Records supplied:
+ + +

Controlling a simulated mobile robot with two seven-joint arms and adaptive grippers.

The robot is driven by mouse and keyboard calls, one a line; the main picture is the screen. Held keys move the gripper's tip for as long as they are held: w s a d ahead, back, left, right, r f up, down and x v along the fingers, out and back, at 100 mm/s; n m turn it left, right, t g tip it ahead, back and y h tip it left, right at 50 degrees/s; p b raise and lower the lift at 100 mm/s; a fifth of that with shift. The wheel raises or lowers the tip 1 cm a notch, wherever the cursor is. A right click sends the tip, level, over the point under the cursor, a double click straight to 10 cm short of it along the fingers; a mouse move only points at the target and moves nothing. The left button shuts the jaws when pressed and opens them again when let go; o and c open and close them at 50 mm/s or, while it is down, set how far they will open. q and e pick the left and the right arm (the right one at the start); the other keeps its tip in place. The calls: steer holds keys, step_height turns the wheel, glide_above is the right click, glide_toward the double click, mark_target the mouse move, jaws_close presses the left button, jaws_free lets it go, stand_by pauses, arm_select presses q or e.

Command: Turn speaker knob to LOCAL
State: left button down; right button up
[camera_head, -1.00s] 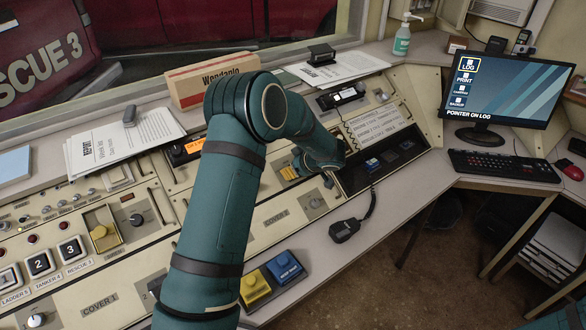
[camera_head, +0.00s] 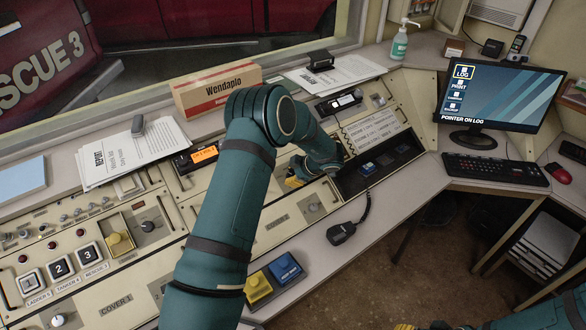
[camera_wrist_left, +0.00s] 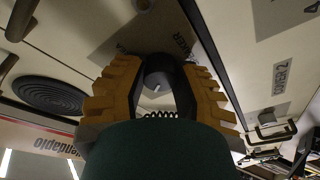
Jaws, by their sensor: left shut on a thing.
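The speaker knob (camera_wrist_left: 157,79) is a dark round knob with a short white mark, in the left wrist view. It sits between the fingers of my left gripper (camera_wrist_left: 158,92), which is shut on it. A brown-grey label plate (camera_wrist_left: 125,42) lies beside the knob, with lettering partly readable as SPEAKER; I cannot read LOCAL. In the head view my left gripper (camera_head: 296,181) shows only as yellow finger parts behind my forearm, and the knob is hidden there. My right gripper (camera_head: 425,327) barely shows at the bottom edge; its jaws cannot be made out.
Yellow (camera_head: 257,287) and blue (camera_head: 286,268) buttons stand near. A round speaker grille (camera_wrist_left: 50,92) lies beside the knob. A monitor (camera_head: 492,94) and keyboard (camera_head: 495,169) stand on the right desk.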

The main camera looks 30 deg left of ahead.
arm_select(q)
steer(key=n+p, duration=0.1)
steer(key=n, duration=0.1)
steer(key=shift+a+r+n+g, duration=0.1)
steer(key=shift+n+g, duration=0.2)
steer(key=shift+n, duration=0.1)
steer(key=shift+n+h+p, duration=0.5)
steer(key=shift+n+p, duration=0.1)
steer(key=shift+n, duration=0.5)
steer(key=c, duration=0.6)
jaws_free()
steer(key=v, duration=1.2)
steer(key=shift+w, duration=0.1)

+ + +

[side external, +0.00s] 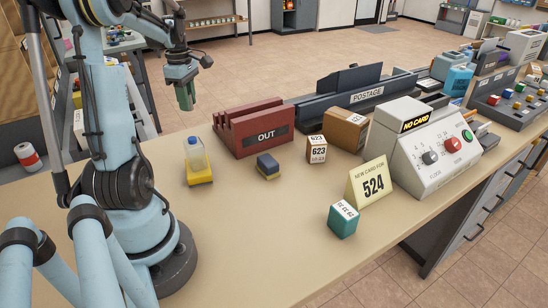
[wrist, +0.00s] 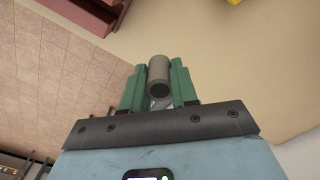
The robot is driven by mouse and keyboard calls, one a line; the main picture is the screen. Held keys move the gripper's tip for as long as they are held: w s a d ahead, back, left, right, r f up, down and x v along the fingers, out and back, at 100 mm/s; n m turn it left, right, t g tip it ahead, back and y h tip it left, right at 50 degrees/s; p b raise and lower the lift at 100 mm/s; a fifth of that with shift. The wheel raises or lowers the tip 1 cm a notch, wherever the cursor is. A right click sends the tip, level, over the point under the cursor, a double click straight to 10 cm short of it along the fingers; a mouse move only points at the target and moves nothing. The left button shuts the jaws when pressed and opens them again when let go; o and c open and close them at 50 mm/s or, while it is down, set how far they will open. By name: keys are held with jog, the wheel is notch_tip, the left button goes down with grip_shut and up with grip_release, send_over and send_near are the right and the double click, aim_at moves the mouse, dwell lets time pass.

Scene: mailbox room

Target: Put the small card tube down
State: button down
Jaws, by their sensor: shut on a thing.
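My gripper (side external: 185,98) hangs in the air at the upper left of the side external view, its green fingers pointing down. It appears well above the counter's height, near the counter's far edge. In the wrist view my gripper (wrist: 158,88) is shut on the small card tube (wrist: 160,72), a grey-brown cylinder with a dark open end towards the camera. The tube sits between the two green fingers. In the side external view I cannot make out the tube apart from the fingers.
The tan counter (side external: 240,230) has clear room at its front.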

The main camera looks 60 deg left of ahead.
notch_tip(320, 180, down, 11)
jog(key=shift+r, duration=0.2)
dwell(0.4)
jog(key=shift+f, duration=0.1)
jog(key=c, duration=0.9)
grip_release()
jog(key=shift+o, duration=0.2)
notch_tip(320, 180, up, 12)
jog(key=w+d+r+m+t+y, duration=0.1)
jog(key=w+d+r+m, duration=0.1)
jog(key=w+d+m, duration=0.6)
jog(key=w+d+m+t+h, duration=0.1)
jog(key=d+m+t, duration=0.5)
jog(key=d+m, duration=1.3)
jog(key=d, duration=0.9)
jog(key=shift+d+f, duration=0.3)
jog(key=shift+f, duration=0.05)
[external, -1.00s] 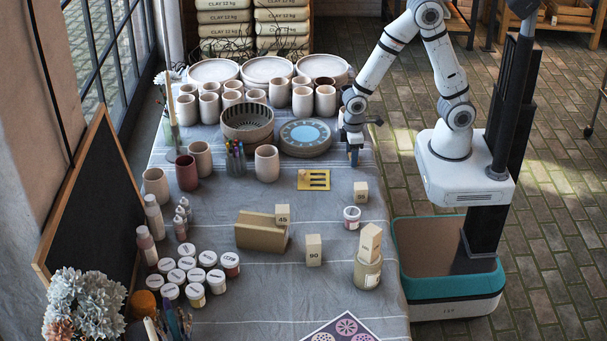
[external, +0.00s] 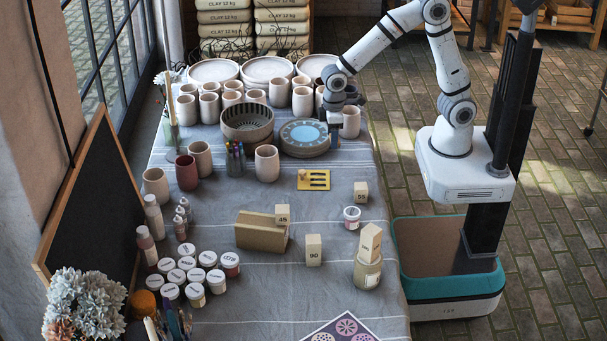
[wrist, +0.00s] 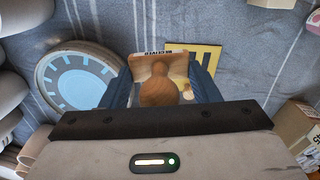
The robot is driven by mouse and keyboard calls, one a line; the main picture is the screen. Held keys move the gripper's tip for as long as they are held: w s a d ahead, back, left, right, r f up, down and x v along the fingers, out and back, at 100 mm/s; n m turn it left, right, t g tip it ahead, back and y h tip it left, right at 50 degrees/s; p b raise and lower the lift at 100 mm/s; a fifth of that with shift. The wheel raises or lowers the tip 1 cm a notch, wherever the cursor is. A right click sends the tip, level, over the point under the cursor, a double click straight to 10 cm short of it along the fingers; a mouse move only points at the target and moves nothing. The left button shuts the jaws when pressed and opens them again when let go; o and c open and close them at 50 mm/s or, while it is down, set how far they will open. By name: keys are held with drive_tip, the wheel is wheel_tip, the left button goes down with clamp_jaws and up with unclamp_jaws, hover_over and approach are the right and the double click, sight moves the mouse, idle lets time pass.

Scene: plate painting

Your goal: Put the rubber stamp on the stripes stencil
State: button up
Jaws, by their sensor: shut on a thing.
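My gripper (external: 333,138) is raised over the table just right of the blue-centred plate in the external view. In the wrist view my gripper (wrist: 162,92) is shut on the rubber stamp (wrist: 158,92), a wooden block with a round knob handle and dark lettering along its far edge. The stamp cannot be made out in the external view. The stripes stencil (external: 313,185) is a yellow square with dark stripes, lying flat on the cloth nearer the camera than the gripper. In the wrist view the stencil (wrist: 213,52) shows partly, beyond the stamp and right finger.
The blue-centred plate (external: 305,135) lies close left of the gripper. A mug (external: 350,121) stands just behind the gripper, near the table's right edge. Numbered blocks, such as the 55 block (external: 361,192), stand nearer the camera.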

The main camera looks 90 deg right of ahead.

+ + +

Exercise task: Leave the pictures aside and restate exactly the lines from the one containing "[external, +0.00s]" to the one containing "State: button up", those two lines included.

Response below:
[external, +0.00s] 
[wrist, +0.00s] 
The robot is driven by mouse and keyboard calls, one a line; the main picture is the screen. Held keys move the gripper's tip for as long as they are held: w s a d ahead, back, left, right, r f up, down and x v along the fingers, out and back, at 100 mm/s; n m turn it left, right, t g tip it ahead, back and y h tip it left, right at 50 degrees/s; p b raise and lower the lift at 100 mm/s; a fifth of that with shift. The wheel raises or lowers the tip 1 cm a notch, wherever the cursor is. A right click sends the tip, level, over the point under the cursor, a double click straight to 10 cm short of it along the fingers; a mouse move only points at the target and moves nothing. The left button shuts the jaws when pressed and opens them again when let go; o and c open and close them at 50 mm/s or, while it is down, set how far they will open. By name: keys are held with drive_tip, the wheel is wheel_tip, the left button goes down with clamp_jaws and up with unclamp_jaws, hover_over and approach are the right and the double click, sight moves the mouse, idle lets time pass.

Scene: plate painting

Your goal: Put the rubber stamp on the stripes stencil
State: button up

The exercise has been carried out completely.